The task — Restrict the output to the lines below starting at the one that contains "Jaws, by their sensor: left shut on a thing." and ending at the one that contains "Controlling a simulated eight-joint", and restate them word for word, both ends included.

Material provided —
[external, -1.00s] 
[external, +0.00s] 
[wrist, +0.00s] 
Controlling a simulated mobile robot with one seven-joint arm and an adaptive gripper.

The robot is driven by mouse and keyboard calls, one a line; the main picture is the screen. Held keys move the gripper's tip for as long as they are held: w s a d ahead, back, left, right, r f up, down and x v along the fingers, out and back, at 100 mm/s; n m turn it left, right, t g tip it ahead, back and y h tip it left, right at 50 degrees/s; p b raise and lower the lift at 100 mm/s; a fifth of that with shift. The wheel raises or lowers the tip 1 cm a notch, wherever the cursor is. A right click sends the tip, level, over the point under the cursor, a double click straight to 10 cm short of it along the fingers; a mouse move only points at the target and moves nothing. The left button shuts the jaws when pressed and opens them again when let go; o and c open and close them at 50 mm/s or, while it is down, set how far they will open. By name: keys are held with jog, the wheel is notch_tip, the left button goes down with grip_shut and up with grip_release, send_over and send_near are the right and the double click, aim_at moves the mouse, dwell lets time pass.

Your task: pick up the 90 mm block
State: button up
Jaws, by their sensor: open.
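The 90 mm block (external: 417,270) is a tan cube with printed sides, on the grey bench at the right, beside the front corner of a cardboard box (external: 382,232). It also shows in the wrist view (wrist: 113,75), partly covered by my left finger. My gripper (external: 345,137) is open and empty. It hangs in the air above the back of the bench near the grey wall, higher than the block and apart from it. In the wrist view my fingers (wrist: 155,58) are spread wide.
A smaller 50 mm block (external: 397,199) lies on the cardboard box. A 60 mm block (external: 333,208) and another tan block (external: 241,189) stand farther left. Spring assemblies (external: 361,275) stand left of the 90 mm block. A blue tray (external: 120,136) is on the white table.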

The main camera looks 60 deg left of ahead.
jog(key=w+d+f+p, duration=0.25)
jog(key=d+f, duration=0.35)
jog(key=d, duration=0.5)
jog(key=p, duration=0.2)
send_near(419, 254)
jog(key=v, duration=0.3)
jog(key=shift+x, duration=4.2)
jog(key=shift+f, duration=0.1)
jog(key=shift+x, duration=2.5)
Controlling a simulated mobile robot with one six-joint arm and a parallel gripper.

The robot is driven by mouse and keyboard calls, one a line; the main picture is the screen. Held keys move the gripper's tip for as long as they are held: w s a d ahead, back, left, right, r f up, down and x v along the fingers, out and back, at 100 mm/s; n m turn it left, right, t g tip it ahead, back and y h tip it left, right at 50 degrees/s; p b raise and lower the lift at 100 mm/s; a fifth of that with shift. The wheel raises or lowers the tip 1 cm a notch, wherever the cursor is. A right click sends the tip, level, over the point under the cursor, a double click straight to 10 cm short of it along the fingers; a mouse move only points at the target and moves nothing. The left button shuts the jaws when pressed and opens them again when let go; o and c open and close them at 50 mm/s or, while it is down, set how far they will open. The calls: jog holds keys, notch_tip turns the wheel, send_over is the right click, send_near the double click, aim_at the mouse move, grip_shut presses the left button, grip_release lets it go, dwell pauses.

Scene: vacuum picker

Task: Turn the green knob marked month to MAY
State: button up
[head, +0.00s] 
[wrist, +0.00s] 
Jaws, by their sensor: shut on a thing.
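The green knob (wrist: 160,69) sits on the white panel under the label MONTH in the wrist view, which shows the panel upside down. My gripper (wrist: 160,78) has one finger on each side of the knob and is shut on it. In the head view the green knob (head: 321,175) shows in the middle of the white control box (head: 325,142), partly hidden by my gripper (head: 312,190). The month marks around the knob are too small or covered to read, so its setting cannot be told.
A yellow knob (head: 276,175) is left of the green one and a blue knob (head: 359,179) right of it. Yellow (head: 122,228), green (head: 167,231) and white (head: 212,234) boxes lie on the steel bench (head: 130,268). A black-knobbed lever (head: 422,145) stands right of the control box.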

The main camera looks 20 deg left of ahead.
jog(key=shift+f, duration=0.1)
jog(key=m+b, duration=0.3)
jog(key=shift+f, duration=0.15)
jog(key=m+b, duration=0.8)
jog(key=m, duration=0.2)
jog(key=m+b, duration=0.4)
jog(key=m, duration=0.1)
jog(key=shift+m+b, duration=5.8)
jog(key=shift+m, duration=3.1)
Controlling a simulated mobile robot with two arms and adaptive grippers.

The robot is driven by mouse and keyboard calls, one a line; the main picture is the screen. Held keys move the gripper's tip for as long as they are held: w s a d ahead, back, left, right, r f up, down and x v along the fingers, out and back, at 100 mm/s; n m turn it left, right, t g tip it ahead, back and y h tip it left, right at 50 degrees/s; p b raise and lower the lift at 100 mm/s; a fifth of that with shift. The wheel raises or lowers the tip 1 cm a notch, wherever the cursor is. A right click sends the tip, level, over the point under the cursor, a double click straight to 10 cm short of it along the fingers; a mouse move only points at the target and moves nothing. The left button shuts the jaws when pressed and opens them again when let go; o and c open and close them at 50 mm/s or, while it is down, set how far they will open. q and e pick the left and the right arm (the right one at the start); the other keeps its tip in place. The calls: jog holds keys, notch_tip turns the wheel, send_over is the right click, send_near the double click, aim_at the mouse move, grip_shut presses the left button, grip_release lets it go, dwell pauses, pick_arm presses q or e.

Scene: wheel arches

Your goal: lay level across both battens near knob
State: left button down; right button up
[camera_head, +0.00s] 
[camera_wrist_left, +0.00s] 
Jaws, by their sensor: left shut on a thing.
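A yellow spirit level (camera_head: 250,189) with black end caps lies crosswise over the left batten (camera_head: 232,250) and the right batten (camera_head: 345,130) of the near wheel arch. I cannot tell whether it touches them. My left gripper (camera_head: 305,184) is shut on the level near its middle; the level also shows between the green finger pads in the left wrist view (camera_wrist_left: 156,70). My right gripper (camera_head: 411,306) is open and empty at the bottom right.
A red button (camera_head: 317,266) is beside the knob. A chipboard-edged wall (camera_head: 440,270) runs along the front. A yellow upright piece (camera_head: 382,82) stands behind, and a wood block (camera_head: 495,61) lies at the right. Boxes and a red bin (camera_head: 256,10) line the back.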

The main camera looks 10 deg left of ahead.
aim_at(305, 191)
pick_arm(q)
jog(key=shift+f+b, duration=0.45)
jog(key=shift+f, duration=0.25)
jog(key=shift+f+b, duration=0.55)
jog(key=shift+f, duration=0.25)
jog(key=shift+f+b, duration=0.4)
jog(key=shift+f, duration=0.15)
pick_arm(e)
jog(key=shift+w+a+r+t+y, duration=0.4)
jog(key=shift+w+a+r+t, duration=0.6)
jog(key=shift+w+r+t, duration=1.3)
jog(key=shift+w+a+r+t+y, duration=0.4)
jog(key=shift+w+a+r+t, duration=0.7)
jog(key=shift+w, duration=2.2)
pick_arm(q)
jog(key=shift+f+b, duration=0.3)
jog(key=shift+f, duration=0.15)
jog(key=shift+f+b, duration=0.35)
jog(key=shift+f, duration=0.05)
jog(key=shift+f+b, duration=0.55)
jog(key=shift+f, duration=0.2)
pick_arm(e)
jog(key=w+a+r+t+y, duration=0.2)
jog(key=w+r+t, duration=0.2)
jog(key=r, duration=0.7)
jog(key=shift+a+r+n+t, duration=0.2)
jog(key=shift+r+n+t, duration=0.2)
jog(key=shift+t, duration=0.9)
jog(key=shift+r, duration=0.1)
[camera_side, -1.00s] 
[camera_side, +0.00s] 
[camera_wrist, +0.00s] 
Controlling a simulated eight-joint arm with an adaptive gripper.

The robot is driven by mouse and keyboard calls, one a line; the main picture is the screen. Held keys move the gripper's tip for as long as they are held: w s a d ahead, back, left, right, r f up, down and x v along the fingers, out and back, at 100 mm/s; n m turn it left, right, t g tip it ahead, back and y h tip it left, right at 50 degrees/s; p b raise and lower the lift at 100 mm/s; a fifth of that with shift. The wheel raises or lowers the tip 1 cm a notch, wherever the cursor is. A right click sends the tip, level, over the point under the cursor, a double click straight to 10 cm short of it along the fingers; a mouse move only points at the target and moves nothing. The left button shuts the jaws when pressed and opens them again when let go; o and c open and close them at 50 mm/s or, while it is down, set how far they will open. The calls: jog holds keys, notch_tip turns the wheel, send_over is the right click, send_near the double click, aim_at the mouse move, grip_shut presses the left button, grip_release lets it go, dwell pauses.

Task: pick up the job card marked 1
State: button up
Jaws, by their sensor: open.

Answer below —
Jaws, by their sensor: left shut on a thing.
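A yellow spirit level (camera_head: 250,189) with black end caps lies crosswise over the left batten (camera_head: 232,250) and the right batten (camera_head: 345,130) of the near wheel arch. I cannot tell whether it touches them. My left gripper (camera_head: 305,184) is shut on the level near its middle; the level also shows between the green finger pads in the left wrist view (camera_wrist_left: 156,70). My right gripper (camera_head: 411,306) is open and empty at the bottom right.
A red button (camera_head: 317,266) is beside the knob. A chipboard-edged wall (camera_head: 440,270) runs along the front. A yellow upright piece (camera_head: 382,82) stands behind, and a wood block (camera_head: 495,61) lies at the right. Boxes and a red bin (camera_head: 256,10) line the back.

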The main camera looks 10 deg left of ahead.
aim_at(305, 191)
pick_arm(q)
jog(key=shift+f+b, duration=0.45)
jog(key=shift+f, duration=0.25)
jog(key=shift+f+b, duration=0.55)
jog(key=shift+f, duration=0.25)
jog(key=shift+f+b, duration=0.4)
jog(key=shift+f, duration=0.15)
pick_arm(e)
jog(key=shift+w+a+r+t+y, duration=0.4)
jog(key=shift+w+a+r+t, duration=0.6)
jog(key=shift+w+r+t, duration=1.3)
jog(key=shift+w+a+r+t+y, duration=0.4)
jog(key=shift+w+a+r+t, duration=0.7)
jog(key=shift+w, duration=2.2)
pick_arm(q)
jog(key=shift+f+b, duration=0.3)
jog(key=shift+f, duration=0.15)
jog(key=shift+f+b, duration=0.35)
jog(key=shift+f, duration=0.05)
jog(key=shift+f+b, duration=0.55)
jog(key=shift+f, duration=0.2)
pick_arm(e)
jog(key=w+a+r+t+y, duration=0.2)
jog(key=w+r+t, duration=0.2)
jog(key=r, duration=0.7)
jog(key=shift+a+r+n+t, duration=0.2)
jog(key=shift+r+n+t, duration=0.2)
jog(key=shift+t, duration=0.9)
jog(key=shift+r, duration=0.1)
[camera_side, -1.00s] 
[camera_side, +0.00s] 
[camera_wrist, +0.00s] 
Controlling a simulated eight-joint arm with an adaptive gripper.

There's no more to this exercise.